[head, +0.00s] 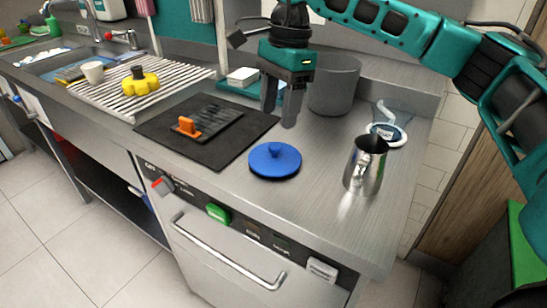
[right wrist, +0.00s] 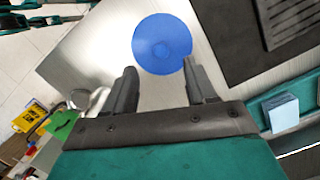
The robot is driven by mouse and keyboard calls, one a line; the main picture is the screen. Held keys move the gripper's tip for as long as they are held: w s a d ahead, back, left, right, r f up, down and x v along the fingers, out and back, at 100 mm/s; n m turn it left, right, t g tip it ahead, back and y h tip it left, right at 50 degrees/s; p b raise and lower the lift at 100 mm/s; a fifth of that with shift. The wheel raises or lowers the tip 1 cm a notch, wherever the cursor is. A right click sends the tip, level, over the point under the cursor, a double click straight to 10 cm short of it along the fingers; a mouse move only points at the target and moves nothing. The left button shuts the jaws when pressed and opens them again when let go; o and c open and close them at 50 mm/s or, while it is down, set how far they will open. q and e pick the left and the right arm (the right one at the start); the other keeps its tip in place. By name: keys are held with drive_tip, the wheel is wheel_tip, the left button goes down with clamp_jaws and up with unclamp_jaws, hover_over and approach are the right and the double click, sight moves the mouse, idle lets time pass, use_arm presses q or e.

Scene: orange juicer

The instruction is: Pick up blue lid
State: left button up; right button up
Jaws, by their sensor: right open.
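The blue lid (head: 274,162) is round with a small knob on top and lies flat on the steel counter, right of the black mat. In the right wrist view the lid (right wrist: 163,44) shows from above, just beyond my fingertips. My right gripper (head: 279,112) points down above the counter, behind the lid in the head view, with its fingers apart and nothing between them. The fingers (right wrist: 160,80) also show spread in the right wrist view. My left gripper is not in view.
A steel pitcher (head: 365,163) stands right of the lid. A grey pot (head: 334,86) stands behind my gripper. A black mat (head: 160,132) with an orange-handled tool (head: 187,126) lies left. The counter's front edge (head: 300,212) is close to the lid.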

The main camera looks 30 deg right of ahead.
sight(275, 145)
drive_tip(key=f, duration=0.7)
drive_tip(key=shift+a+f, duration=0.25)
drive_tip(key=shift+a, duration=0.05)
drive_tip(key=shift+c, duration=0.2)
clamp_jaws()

━━━━━━━━

◆ INSTRUCTIONS TO FOLLOW ◆
From the line holding "State: left button up; right button up" down to the final line above, quote every line exactly and only those lines.

◆ CORRECT RESPONSE ◆
State: left button up; right button up
Jaws, by their sensor: right open.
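The blue lid (head: 274,162) is round with a small knob on top and lies flat on the steel counter, right of the black mat. In the right wrist view the lid (right wrist: 163,44) shows from above, just beyond my fingertips. My right gripper (head: 279,112) points down above the counter, behind the lid in the head view, with its fingers apart and nothing between them. The fingers (right wrist: 160,80) also show spread in the right wrist view. My left gripper is not in view.
A steel pitcher (head: 365,163) stands right of the lid. A grey pot (head: 334,86) stands behind my gripper. A black mat (head: 160,132) with an orange-handled tool (head: 187,126) lies left. The counter's front edge (head: 300,212) is close to the lid.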

The main camera looks 30 deg right of ahead.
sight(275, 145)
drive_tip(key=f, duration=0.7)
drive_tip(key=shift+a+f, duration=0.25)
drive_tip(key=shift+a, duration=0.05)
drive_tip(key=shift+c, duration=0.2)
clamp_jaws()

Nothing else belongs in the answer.